Une indépendance qui est une valeur nationale plus difficile à préserver qu’à récupérer dans un pays où la classe politique est toujours prête à la marchander, comme il s’est avéré, encore une fois, pendant la crise actuelle en Syrie où les ingérences de certains Libanais risquent de justifier plus tard des ingérences syriennes et de menacer, par conséquent, cette indépendance ; ces ingérences renforcent les alibis de « ventre mou » et de « passage de complots » invoqués par la Syrie durant son hégémonie sur le Liban tandis que nous militerons toujours pour que le Liban constitue la « colonne dure » de la région et sa « barrière protectrice ».
Une indépendance d’un pays menacé par la montée d’un intégrisme dans une région riche en sa diversité dont l’élimination ne sera certainement pas sans conséquence fatale sur le monde entier et, en particulier, sur l’Europe et la France.
Mesdames et Messieurs,
Le soi-disant « Printemps Arabe » s’est révélé être un hiver glacial et une plongée dans l’ère des ténèbres. Ainsi, des dictatures sont remplacées par des gouvernements islamistes extrémistes et les mouvements inspirés par Al-Qaeda sont en plein essor. Les conséquences n’ont pas tardé à apparaitre : les propositions de législations islamistes en Egypte, du type application de la Charia ; la prohibition de certaines manifestations et activités artistiques et culturelles dans le Maghreb, l’apparition d’un fanatisme religieux tout-à-fait étranger au Liban et à sa société multiconfessionnelle et, enfin, les attaques terroristes, même contre les pays « parrains », qui nous font penser à une récidive façon Ben Laden.

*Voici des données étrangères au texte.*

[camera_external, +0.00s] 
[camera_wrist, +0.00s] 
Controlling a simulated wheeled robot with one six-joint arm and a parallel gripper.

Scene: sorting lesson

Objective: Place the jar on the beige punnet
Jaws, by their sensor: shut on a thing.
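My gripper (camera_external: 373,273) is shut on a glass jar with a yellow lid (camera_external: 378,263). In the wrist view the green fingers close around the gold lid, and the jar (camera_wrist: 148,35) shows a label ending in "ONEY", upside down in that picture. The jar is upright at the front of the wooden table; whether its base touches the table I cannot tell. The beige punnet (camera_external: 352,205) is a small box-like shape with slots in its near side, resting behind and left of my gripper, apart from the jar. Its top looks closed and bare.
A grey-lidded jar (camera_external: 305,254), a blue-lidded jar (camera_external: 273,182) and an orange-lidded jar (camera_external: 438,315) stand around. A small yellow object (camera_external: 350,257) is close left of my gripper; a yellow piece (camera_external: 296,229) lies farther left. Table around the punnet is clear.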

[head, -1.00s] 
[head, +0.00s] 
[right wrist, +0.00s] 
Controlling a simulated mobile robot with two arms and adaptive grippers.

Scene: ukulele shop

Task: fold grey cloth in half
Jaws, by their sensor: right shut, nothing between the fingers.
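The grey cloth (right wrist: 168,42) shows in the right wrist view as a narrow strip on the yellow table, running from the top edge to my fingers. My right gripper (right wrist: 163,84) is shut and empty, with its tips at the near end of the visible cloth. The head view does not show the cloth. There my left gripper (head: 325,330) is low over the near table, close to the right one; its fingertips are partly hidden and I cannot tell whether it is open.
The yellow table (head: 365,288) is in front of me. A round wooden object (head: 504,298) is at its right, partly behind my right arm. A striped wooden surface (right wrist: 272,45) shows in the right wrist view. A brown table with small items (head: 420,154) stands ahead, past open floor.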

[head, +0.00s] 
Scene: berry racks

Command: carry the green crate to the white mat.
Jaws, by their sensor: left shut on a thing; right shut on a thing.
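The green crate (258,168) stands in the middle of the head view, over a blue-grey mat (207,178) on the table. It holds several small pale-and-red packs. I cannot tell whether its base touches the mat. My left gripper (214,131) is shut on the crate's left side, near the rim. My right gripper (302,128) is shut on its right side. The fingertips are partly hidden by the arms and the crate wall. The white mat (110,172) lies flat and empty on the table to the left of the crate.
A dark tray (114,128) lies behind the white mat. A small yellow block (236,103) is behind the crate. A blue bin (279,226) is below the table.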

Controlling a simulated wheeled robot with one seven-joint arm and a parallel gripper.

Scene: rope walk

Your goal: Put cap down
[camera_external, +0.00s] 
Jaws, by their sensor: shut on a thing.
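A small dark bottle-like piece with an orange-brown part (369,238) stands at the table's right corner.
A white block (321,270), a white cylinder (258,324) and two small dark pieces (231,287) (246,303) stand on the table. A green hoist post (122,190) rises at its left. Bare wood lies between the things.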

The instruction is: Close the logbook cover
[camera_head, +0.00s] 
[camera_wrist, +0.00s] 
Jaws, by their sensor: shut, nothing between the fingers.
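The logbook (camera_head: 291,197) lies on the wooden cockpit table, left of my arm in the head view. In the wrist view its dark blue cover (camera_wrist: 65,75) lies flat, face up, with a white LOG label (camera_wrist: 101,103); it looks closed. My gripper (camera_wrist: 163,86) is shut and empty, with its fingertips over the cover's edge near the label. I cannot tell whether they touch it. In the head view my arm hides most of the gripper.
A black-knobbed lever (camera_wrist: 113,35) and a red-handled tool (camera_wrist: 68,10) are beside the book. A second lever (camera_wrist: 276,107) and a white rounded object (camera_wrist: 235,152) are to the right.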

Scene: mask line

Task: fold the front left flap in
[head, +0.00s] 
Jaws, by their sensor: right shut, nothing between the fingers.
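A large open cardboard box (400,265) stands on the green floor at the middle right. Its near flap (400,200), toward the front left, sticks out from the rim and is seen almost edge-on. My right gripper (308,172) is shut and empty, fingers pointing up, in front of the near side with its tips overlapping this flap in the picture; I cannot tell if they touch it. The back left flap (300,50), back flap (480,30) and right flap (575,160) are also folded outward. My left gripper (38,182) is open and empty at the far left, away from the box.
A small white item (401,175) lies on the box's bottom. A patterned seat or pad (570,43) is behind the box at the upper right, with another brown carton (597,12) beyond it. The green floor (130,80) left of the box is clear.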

Ceci dit, les expressions de surprise et de regret ne suffisent plus ; ce qui est exigé aujourd’hui c’est de changer les politiques occidentales qui nous menacent tous. Les manœuvres superficielles cherchant à absorber les radicaux dans des encadrements politiques larges et de les reconnaître afin de les apaiser ne résolvent pas le fond du problème mais l’accentuent.
Mesdames et Messieurs,
Dieu nous a offert le Levant. Un bassin plus humain que géographique ; ce Levant, englobant toutes les religions monolithiques bien qu’ayant donné naissance au Christianisme, se trouve aujourd’hui dépourvu de ses Chrétiens. Benoit XVI a précisé que « le Moyen-Orient sans Chrétiens, même avec peu de Chrétiens, n’est plus le Moyen-Orient ».
En effet, notre démographie a dramatiquement chuté durant les cinquante dernières années ; de 20% à 8% au Levant, et à moins de 4% au Moyen-Orient en général; de 53% à Jérusalem en 1922 à 2% aujourd’hui ; de 85% à Bethlehem en 1948 à moins de 12% actuellement.
Ceci n’est pas dû à un crash financier, non plus à un tsunami géant ou à l’impact d’un astéroïde qui nous a décimé!
La cause la plus pesante, c’est la politique de l’Occident qui a privilégié deux « axes d’intérêts »:
1. La sécurité d’Israël aux dépens des droits des peuples de la région.
2. La sécurité de l’approvisionnement du pétrole du Golfe, au prix du soutien des régimes autocratiques, parrains mêmes des mouvements takfiris.
Mesdames et Messieurs,
Face à cette triste réalité, et grâce à Dieu, dans son immense générosité, le Bassin du Levant nous octroie une nouvelle caractéristique, cette fois géologique, où il englobe des réserves gazières suffisantes pour changer la donne et offrir au monde une autre alternative, cette fois pétrolière, outre ses alternatives humaines longtemps ignorées, ce qui nous permet d’avancer une nouvelle vérité :
Le Liban promet des ressources hydrocarbures considérables dans le bassin méditerranéen et celles-ci se trouvent aux portes de l’Europe et de l’Asie. Ainsi, il pourra assurer l’approvisionnement gazier aux pays amis pour des décennies à venir sans les forcer à compromettre les valeurs humaines contre des valeurs matérielles, tels plusieurs cas dans notre région.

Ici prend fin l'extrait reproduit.